ZTD focuses on 10 core habits to transform productivity.

These habits range from collecting to planning, organising, simplifying, and engaging in regular reviews. 

The key lies in adopting these habits one at a time and completing them every day to ensure they become ingrained in daily routines.

As a real estate agent, this approach can be a game-changer.
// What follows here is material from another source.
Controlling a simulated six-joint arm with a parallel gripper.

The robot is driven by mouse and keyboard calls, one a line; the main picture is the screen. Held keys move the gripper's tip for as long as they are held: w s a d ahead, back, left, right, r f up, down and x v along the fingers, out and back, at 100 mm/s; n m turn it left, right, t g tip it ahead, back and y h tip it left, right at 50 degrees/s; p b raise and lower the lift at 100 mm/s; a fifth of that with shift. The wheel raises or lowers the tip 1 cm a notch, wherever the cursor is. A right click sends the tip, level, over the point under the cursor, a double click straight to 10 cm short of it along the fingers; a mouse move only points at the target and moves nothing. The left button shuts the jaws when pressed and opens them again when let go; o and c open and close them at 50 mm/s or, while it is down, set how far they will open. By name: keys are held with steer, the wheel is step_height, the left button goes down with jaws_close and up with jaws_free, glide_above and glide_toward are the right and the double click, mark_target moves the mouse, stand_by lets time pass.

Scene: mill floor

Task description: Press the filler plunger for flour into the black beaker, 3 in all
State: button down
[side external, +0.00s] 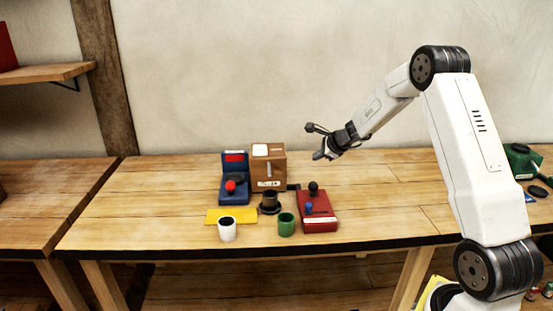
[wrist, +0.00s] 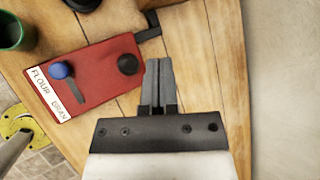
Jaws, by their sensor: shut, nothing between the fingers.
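The red filler (side external: 319,224) stands at the right of the group; it also shows in the wrist view (wrist: 100,52). It carries a black round plunger knob (wrist: 128,64) and a lever with a blue knob (wrist: 61,70). Its white label (wrist: 48,95) reads FLOUR and BRAN; the blue knob sits toward the FLOUR end. The black beaker (side external: 270,196) stands on a dark round base beside a short black spout (side external: 293,187). My gripper (side external: 318,156) is shut and empty, above the table behind the filler. In the wrist view its fingertips (wrist: 158,62) appear just right of the plunger knob.
A green cup (side external: 286,225) and a white cup (side external: 227,230) stand in front, near a yellow mat (side external: 218,215). A blue device (side external: 234,190) with a red knob and a brown box (side external: 268,170) stand at the back left. Table right of the filler is clear.

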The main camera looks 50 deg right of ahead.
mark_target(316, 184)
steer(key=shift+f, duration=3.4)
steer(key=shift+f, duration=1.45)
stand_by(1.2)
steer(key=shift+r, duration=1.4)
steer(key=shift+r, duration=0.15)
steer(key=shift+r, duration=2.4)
Let’s break it down:

Collect: In today’s world, information comes at you thick and fast, which means you could have a light-bulb moment or great idea at any time. 
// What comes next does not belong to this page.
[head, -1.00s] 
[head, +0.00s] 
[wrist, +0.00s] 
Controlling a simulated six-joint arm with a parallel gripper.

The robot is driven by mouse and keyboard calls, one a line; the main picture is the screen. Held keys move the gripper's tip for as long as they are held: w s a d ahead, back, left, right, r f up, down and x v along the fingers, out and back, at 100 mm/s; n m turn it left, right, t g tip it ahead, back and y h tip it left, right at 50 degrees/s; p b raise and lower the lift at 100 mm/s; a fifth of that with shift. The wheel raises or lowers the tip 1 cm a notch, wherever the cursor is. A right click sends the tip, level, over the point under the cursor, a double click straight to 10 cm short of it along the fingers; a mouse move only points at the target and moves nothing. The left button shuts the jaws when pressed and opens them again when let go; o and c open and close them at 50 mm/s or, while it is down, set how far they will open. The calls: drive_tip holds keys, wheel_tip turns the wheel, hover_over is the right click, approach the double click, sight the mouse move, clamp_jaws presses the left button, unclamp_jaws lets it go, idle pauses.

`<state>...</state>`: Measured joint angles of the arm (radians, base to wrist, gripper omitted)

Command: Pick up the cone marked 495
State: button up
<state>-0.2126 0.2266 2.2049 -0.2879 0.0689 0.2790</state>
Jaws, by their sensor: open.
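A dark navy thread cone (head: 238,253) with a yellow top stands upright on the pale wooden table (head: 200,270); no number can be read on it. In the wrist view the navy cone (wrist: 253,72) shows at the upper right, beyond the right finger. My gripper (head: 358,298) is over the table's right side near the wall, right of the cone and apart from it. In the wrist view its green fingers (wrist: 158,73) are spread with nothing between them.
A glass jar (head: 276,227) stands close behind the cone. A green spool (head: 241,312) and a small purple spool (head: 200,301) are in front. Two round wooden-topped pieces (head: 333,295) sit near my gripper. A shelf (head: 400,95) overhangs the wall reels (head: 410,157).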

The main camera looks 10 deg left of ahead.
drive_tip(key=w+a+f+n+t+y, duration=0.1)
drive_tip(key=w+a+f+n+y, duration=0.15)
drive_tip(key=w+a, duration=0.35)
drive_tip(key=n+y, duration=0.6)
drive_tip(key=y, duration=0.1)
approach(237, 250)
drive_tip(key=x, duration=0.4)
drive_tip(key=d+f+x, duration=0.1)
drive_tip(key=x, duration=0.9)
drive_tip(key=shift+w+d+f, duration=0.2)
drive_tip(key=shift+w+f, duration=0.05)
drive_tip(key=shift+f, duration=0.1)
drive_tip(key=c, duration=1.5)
It could be a new personal marketing idea or a strategy to revamp your listing presentation

ZTD teaches you how to capture tasks and ideas immediately, ensuring nothing slips through the cracks.

To collect the great ideas, all you need to do is carry a small notebook with you, index cards, or use a simple notetaker on your phone.

Process: Next, you’ll learn to process what you’ve captured. 

This means deciding what action each item requires – which is a critical skill, especially when it comes to managing client queries and listings.

Plan: Planning is vital in real estate.

ZTD encourages you to set weekly goals and define what needs to be done to achieve these goals.

“Each week, list the Big Rocks that you want to accomplish, and schedule them first,” Babauta suggests.

Do: Here, the focus is on completing tasks.

“This is one of the most important habits in ZTD,” Babauta says.

“You must select a task and focus on it to the exclusion of all else.”

This could mean prioritising client meetings, open homes or paperwork. 

The trick is to not multitask or allow yourself to be distracted. 

“Shut off email, cell phone and the internet if possible,” Babauta says.

Simple systems: ZTD advocates for a straightforward organisational system. 

Create simple lists and check them often. 

Babauta suggests lists under headings such as @home @work and @errands but, as an agent, you might like to opt for @listings, @opens, @warmleads and others. 

To keep those lists, opt for a simple system. 

Pen and paper is fine, so is a whiteboard or an easy digital note-taking app. 

“Don’t create a complicated system, and don’t keep trying out new tools,” Babauta advises.

“It’s a waste of time, as fun as it is. 

“Either use a simple notebook or index cards for your lists, or use the simplest list program possible.”

Organise: Do you remember your mother telling you to put things away? In their proper spots? 

Well, she was right. 

The ZTD system is a huge advocate for filing all incoming information into context lists, action folders, your outbox to delete it or your delegation pile. 

“Put things where they belong, right away, instead of piling them up to sort later,” Babauta says.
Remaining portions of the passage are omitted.